To be done>
Set down every entry again word for word, please, but skip the pictures.
[BEGIN Material for the task]
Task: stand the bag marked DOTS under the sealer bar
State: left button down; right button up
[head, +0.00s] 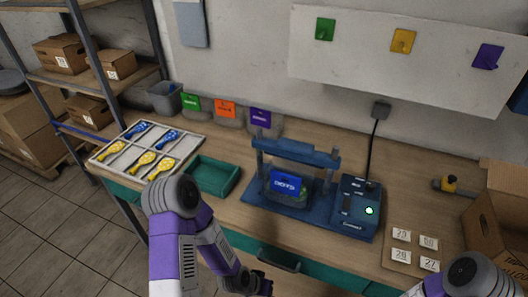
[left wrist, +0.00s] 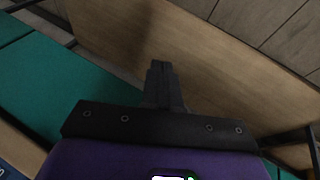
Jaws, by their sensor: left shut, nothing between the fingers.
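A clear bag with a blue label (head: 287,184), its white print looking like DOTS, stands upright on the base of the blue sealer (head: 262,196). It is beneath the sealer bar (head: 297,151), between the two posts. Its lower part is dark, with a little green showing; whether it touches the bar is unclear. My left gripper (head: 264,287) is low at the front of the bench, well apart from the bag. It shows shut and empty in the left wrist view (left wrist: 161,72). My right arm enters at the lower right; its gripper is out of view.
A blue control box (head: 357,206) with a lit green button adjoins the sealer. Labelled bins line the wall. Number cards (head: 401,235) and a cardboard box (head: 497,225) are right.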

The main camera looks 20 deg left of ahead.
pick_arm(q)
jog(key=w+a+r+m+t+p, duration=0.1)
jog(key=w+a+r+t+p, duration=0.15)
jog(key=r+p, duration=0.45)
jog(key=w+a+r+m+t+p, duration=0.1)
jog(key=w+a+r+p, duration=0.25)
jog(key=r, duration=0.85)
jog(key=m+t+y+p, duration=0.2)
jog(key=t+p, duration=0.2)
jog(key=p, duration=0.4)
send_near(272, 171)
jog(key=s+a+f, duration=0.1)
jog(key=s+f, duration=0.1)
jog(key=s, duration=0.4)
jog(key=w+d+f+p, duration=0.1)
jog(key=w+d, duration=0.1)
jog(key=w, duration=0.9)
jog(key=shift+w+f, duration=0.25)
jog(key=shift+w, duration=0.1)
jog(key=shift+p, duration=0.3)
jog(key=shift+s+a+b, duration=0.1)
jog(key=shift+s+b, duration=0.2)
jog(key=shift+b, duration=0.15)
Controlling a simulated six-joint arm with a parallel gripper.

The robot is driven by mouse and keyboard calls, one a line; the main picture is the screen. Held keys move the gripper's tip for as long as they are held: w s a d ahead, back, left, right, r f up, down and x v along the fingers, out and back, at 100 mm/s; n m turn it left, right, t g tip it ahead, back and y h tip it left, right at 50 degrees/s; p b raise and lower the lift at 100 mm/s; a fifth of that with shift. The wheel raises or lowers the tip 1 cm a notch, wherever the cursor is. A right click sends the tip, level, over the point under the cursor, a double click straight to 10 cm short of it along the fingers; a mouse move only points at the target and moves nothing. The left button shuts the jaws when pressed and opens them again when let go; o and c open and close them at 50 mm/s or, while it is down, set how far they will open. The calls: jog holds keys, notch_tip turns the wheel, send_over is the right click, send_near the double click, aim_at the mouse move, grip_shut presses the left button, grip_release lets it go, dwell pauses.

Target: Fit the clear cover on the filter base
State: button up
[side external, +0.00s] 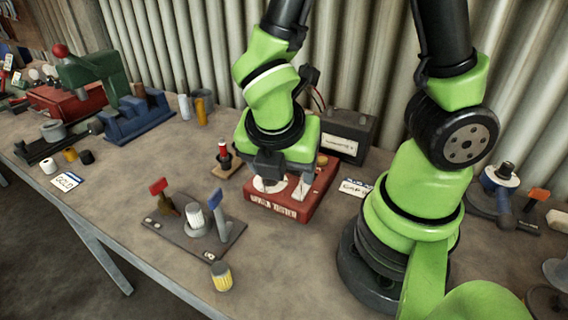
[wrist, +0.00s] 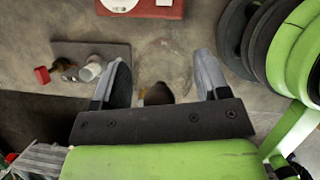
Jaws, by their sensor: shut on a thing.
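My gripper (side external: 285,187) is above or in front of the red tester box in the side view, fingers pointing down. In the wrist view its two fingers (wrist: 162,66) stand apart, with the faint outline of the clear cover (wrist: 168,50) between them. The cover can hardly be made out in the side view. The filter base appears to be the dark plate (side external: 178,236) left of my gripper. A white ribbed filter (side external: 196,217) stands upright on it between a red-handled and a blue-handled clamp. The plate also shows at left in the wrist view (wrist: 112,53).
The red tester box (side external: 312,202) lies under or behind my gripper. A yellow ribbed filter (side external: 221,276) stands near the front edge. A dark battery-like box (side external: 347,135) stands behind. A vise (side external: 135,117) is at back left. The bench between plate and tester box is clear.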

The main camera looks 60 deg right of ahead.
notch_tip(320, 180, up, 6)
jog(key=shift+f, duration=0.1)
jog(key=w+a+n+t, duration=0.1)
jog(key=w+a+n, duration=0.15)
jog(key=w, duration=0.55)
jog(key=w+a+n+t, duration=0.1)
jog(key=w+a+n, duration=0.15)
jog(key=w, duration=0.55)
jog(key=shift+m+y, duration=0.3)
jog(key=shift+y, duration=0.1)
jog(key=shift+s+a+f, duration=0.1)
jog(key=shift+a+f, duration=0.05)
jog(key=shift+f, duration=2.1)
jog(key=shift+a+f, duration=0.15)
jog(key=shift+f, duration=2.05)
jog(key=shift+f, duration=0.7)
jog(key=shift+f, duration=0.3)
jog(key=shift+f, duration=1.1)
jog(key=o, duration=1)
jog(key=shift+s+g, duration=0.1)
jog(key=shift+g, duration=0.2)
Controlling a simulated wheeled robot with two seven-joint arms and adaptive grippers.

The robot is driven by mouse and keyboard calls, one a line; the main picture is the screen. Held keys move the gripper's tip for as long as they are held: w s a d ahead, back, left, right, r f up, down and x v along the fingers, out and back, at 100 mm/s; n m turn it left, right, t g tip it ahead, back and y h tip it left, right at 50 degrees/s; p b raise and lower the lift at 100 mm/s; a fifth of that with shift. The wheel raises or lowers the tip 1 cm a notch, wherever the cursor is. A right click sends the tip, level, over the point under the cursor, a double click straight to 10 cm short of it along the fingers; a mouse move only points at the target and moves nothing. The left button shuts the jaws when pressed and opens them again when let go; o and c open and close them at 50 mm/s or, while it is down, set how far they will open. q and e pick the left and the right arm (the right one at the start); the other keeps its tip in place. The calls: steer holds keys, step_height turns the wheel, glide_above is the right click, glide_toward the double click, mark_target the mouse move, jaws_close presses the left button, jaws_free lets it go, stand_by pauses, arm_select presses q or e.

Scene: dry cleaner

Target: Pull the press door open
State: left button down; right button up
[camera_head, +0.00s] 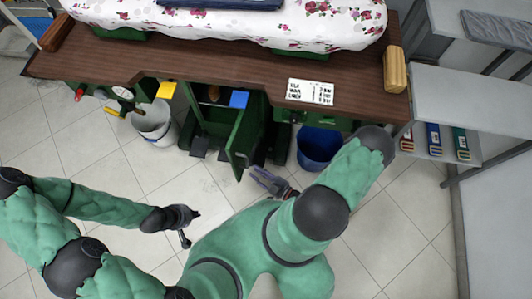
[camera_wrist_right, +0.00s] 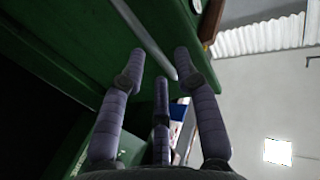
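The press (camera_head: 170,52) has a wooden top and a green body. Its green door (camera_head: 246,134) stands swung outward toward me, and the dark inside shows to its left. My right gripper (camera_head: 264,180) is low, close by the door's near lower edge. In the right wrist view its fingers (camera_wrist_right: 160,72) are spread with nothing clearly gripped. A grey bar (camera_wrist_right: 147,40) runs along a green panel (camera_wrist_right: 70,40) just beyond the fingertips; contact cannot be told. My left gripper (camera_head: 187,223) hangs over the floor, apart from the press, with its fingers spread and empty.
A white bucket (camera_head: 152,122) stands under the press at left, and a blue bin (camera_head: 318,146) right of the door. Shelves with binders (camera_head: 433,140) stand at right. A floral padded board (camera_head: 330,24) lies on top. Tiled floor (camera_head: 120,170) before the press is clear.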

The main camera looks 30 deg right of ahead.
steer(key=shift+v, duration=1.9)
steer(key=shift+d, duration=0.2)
[END Material for the task]
Solution for this task>
Task: stand the bag marked DOTS under the sealer bar
State: left button down; right button up
[head, +0.00s] 
[left wrist, +0.00s] 
Jaws, by their sensor: left shut, nothing between the fingers.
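A clear bag with a blue label (head: 287,184), its white print looking like DOTS, stands upright on the base of the blue sealer (head: 262,196). It is beneath the sealer bar (head: 297,151), between the two posts. Its lower part is dark, with a little green showing; whether it touches the bar is unclear. My left gripper (head: 264,287) is low at the front of the bench, well apart from the bag. It shows shut and empty in the left wrist view (left wrist: 161,72). My right arm enters at the lower right; its gripper is out of view.
A blue control box (head: 357,206) with a lit green button adjoins the sealer. Labelled bins line the wall. Number cards (head: 401,235) and a cardboard box (head: 497,225) are right.

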The main camera looks 20 deg left of ahead.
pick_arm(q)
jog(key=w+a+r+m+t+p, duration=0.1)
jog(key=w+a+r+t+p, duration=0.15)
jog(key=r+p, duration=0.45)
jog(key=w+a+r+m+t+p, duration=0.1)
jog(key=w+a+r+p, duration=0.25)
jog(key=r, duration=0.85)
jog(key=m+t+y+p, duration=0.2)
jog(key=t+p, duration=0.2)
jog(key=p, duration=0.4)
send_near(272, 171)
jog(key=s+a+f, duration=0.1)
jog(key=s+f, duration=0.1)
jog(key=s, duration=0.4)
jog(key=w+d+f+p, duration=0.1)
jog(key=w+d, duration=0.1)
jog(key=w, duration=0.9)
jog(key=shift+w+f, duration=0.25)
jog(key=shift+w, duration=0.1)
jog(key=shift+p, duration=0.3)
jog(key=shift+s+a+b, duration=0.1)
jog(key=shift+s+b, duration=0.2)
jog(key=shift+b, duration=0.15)
Controlling a simulated six-joint arm with a parallel gripper.

The robot is driven by mouse and keyboard calls, one a line; the main picture is the screen. Held keys move the gripper's tip for as long as they are held: w s a d ahead, back, left, right, r f up, down and x v along the fingers, out and back, at 100 mm/s; n m turn it left, right, t g tip it ahead, back and y h tip it left, right at 50 degrees/s; p b raise and lower the lift at 100 mm/s; a fifth of that with shift. The wheel raises or lowers the tip 1 cm a notch, wherever the cursor is. A right click sends the tip, level, over the point under the cursor, a double click straight to 10 cm short of it along the fingers; a mouse move only points at the target and moves nothing. The left button shuts the jaws when pressed and opens them again when let go; o and c open and close them at 50 mm/s or, while it is down, set how far they will open. The calls: jog holds keys, notch_tip turns the wheel, send_over is the right click, send_near the double click, aim_at the mouse move, grip_shut presses the left button, grip_release lets it go, dwell pauses.

Target: Fit the clear cover on the filter base
State: button up
[side external, +0.00s] 
[wrist, +0.00s] 
Jaws, by their sensor: shut on a thing.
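My gripper (side external: 285,187) is above or in front of the red tester box in the side view, fingers pointing down. In the wrist view its two fingers (wrist: 162,66) stand apart, with the faint outline of the clear cover (wrist: 168,50) between them. The cover can hardly be made out in the side view. The filter base appears to be the dark plate (side external: 178,236) left of my gripper. A white ribbed filter (side external: 196,217) stands upright on it between a red-handled and a blue-handled clamp. The plate also shows at left in the wrist view (wrist: 112,53).
The red tester box (side external: 312,202) lies under or behind my gripper. A yellow ribbed filter (side external: 221,276) stands near the front edge. A dark battery-like box (side external: 347,135) stands behind. A vise (side external: 135,117) is at back left. The bench between plate and tester box is clear.

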The main camera looks 60 deg right of ahead.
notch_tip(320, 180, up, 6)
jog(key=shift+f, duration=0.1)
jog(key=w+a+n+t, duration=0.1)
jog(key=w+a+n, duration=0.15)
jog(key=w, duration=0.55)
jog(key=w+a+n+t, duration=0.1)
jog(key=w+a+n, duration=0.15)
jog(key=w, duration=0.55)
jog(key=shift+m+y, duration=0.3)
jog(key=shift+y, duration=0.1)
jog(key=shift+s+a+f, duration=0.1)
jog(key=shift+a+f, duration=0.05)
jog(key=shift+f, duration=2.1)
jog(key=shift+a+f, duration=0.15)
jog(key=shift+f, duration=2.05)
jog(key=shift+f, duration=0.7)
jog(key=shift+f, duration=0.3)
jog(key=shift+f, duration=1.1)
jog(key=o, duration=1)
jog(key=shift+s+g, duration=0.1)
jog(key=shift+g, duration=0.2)
Controlling a simulated wheeled robot with two seven-joint arms and adaptive grippers.

The robot is driven by mouse and keyboard calls, one a line; the main picture is the screen. Held keys move the gripper's tip for as long as they are held: w s a d ahead, back, left, right, r f up, down and x v along the fingers, out and back, at 100 mm/s; n m turn it left, right, t g tip it ahead, back and y h tip it left, right at 50 degrees/s; p b raise and lower the lift at 100 mm/s; a fifth of that with shift. The wheel raises or lowers the tip 1 cm a notch, wherever the cursor is. A right click sends the tip, level, over the point under the cursor, a double click straight to 10 cm short of it along the fingers; a mouse move only points at the target and moves nothing. The left button shuts the jaws when pressed and opens them again when let go; o and c open and close them at 50 mm/s or, while it is down, set how far they will open. q and e pick the left and the right arm (the right one at the start); the other keeps its tip in place. The calls: steer holds keys, step_height turns the wheel, glide_above is the right click, glide_toward the double click, mark_target the mouse move, jaws_close presses the left button, jaws_free lets it go, stand_by pauses, arm_select presses q or e.

Scene: dry cleaner

Target: Pull the press door open
State: left button down; right button up
[camera_head, +0.00s] 
[camera_wrist_right, +0.00s] 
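The press (camera_head: 170,52) has a wooden top and a green body. Its green door (camera_head: 246,134) stands swung outward toward me, and the dark inside shows to its left. My right gripper (camera_head: 264,180) is low, close by the door's near lower edge. In the right wrist view its fingers (camera_wrist_right: 160,72) are spread with nothing clearly gripped. A grey bar (camera_wrist_right: 147,40) runs along a green panel (camera_wrist_right: 70,40) just beyond the fingertips; contact cannot be told. My left gripper (camera_head: 187,223) hangs over the floor, apart from the press, with its fingers spread and empty.
A white bucket (camera_head: 152,122) stands under the press at left, and a blue bin (camera_head: 318,146) right of the door. Shelves with binders (camera_head: 433,140) stand at right. A floral padded board (camera_head: 330,24) lies on top. Tiled floor (camera_head: 120,170) before the press is clear.

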The main camera looks 30 deg right of ahead.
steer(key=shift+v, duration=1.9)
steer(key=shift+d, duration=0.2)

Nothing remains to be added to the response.